**Source excerpt**
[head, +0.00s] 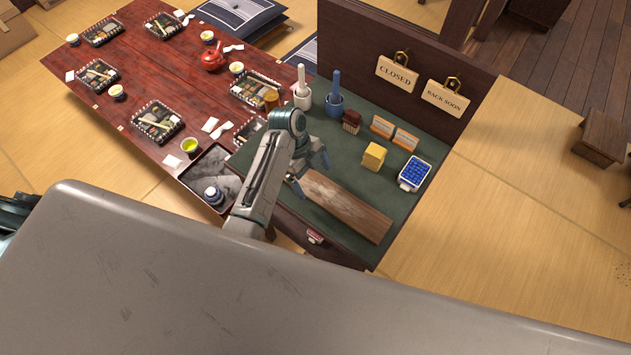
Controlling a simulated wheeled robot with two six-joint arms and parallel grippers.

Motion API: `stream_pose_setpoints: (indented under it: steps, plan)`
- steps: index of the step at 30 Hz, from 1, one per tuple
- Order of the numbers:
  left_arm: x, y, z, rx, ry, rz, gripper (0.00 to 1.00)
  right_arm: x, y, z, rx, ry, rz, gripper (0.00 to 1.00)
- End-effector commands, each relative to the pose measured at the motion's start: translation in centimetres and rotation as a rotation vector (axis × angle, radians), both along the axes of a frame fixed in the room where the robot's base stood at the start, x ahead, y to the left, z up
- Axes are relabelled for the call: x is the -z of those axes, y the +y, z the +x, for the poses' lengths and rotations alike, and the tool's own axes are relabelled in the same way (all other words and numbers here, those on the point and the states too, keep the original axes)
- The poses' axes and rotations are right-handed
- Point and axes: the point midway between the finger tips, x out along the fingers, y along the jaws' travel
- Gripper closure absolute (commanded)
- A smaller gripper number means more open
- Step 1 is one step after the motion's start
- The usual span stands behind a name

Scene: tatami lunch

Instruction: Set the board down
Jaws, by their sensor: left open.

**Set exercise**
In the lines above, locate the string "steps". Copy every line where it occurs.

**Answer to the problem**
Motion API: `stream_pose_setpoints: (indented under it: steps, plan)`
- steps: index of the step at 30 Hz, from 1, one per tuple

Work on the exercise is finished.